Le président russe Vladimir Poutine et le président chinois Xi Jinping se sont rencontrés jeudi lors de l’ouverture d’un sommet de deux jours sur la sécurité de l’Organisation de coopération de Shanghai (OCS) dans la ville ouzbèke de Samarcande.

Le président chinois Xi Jinping, à gauche, et le président russe Vladimir Poutine posent pour une photo en marge du sommet de l’Organisation de coopération de Shanghai (OCS) à Samarkand, en Ouzbékistan, jeudi 15 septembre 2022. [AP Photo/Alexandr Demyanchuk] [AP Photo/Alexandr Demyanchuk]
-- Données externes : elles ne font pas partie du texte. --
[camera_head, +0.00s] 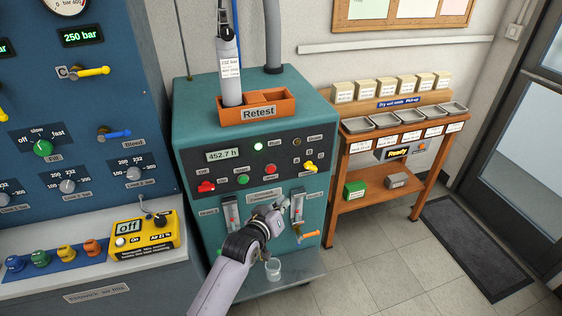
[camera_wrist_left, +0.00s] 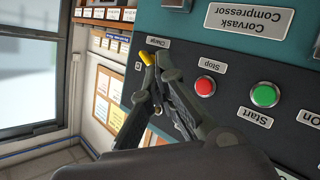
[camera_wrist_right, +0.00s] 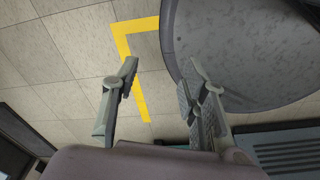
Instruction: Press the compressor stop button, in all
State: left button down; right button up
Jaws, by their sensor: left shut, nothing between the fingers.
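The teal compressor (camera_head: 190,130) stands in the middle of the head view. Its dark panel carries a red stop button (camera_head: 269,170) right of a green start button (camera_head: 243,179). In the left wrist view the panel appears upside down, with the red stop button (camera_wrist_left: 205,86) beside the green start button (camera_wrist_left: 265,96). My left gripper (camera_head: 281,203) is shut and empty, below the stop button in the head view. In the left wrist view its fingertips (camera_wrist_left: 155,64) are beside the stop button, apart from it, near the yellow charge lever (camera_wrist_left: 146,58). My right gripper (camera_wrist_right: 163,70) is open and empty.
A red switch (camera_head: 206,186) and yellow lever (camera_head: 309,167) flank the buttons. Gauges (camera_head: 230,212) and an orange-handled valve (camera_head: 309,236) sit lower. An orange tray (camera_head: 284,104) holds a cylinder on top.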

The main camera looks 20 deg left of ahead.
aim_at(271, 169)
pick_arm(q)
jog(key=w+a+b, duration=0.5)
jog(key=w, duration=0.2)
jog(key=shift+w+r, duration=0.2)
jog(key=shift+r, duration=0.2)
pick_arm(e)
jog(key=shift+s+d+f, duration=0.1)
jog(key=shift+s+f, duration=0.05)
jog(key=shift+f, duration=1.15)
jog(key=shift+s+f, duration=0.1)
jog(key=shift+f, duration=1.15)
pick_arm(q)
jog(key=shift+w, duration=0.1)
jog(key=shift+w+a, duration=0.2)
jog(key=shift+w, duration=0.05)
L’OCS est une organisation régionale eurasienne fondée en 2001 par les «cinq de Shanghai», la Chine, la Russie et les anciennes républiques soviétiques d’Asie centrale, le Kazakhstan, le Kirghizstan et le Tadjikistan. L’Inde, le Pakistan et l’Ouzbékistan les ont rejoints depuis. L’Afghanistan, le Belarus et la Mongolie ont le «statut d’observateur» au sein de l’OCS, qui compte également l’Arménie, l’Azerbaïdjan, le Cambodge, le Népal, le Sri Lanka et la Turquie parmi ses «partenaires de dialogue». Les États membres de l’OCS représentent un quart de la surface de la Terre, 30 pour cent de l’économie mondiale et 40 pour cent de sa population.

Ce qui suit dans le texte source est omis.